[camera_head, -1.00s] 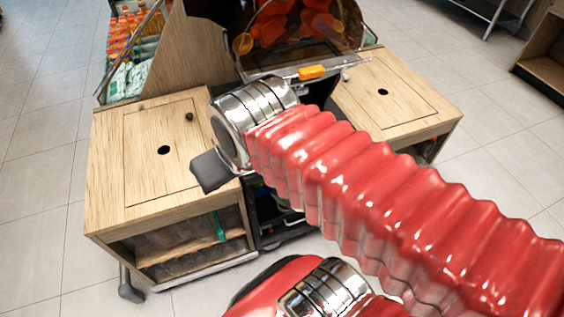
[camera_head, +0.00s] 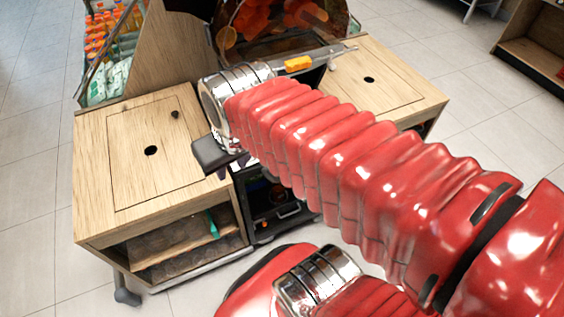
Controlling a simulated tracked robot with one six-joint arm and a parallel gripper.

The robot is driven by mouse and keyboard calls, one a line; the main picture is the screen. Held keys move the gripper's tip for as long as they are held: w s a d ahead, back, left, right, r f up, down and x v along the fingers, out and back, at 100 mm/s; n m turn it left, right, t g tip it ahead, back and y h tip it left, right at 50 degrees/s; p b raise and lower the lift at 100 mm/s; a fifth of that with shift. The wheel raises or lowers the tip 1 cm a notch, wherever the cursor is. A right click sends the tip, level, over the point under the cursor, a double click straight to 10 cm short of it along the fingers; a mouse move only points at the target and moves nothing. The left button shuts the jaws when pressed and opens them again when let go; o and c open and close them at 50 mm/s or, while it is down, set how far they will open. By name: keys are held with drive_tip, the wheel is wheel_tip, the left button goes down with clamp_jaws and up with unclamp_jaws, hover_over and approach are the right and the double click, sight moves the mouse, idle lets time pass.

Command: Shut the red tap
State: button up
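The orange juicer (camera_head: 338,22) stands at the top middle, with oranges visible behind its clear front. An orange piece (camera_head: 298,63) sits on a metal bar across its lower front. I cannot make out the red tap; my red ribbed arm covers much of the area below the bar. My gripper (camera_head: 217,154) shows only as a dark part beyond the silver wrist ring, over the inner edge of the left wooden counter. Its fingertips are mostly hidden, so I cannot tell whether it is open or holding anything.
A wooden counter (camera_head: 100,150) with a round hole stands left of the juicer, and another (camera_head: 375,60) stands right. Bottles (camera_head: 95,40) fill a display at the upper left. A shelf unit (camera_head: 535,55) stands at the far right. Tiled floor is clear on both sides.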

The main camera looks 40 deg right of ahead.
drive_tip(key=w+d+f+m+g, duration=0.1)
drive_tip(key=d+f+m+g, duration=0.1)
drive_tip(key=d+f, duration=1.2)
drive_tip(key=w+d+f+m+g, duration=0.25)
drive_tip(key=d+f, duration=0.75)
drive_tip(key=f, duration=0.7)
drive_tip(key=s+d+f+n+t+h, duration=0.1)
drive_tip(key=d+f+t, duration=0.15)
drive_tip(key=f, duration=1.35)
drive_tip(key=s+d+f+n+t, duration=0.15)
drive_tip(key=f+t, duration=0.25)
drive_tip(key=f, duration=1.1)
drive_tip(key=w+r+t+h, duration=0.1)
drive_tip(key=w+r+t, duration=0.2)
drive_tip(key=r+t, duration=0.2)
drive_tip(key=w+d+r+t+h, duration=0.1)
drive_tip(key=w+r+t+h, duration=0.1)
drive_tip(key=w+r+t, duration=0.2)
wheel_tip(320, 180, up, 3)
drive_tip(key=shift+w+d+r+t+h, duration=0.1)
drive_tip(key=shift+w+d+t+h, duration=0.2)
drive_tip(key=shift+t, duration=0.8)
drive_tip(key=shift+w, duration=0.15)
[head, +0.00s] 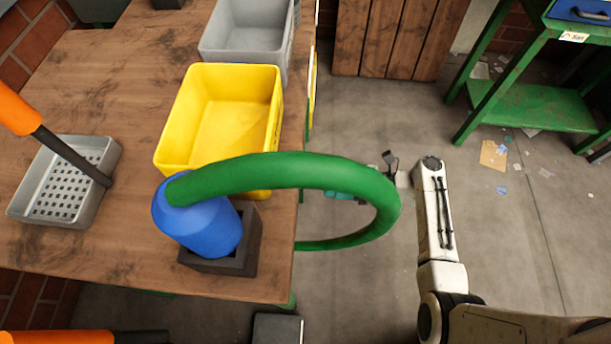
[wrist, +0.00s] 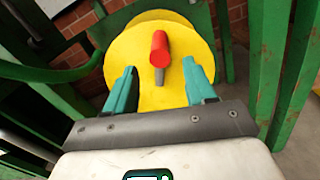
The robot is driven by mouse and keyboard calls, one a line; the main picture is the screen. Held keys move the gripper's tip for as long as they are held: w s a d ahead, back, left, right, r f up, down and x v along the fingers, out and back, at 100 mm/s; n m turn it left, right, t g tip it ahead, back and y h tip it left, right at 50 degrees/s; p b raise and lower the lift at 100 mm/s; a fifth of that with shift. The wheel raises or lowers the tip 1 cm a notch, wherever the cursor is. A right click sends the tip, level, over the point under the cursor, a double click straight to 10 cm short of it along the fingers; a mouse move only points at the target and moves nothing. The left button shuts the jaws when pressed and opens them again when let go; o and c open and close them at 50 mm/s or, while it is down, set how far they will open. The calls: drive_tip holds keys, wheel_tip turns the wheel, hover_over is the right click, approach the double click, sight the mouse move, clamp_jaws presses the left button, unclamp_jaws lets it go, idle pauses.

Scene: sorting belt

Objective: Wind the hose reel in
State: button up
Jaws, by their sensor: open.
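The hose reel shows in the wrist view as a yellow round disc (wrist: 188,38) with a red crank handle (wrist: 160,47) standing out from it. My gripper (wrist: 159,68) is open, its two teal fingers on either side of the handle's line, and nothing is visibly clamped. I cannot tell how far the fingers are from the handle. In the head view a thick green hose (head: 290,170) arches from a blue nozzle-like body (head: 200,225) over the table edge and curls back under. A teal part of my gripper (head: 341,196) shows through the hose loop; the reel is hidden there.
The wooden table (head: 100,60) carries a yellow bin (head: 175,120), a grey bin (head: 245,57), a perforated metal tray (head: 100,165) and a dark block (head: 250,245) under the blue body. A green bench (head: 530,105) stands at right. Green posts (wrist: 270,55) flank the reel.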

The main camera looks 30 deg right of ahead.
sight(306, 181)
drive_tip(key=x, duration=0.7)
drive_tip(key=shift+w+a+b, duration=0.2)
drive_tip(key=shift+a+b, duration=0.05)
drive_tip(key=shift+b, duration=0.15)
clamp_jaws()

...

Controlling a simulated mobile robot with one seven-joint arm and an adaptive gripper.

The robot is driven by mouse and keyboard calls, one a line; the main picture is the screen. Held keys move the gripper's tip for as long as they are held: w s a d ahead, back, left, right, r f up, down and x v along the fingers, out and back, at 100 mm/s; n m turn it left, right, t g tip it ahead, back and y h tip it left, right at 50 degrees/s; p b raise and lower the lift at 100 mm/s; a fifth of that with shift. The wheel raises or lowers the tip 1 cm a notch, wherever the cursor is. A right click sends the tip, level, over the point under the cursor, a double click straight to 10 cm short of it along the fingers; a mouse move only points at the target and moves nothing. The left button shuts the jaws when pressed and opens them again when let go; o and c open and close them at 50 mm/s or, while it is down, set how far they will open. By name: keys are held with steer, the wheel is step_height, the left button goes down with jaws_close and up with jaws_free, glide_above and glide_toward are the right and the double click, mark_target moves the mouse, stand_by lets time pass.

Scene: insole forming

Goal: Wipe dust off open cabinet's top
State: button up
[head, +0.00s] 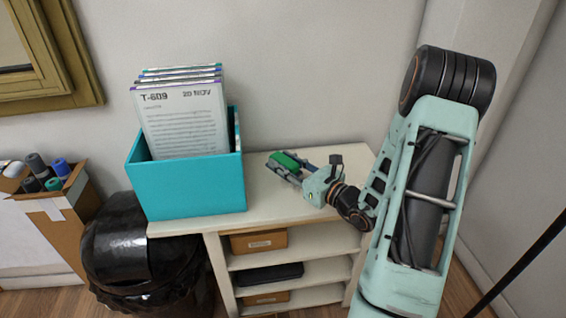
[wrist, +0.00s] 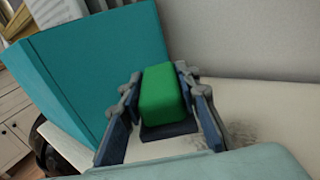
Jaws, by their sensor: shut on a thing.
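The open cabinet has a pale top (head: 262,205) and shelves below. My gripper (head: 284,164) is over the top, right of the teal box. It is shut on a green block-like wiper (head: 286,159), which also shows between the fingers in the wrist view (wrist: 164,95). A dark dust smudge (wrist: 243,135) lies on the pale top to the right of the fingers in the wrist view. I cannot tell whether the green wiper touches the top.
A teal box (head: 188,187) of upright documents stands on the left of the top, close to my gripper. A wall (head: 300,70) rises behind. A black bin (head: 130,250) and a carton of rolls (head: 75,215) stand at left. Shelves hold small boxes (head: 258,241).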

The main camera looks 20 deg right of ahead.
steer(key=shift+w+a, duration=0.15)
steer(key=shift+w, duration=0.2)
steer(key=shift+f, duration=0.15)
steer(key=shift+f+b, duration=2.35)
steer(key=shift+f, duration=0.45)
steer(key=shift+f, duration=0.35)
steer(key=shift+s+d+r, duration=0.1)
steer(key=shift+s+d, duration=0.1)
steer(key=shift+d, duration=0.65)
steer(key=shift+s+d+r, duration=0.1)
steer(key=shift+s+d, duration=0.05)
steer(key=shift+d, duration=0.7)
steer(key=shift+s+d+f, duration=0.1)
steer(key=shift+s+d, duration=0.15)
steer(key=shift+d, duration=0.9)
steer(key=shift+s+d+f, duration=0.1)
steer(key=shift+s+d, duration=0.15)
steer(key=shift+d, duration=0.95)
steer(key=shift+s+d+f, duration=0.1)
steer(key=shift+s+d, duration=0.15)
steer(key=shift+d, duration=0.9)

_Written problem_. Where a line above contains the string "Scene", copy that line.

_Output for this task_.
Scene: sorting belt
Scene: insole forming

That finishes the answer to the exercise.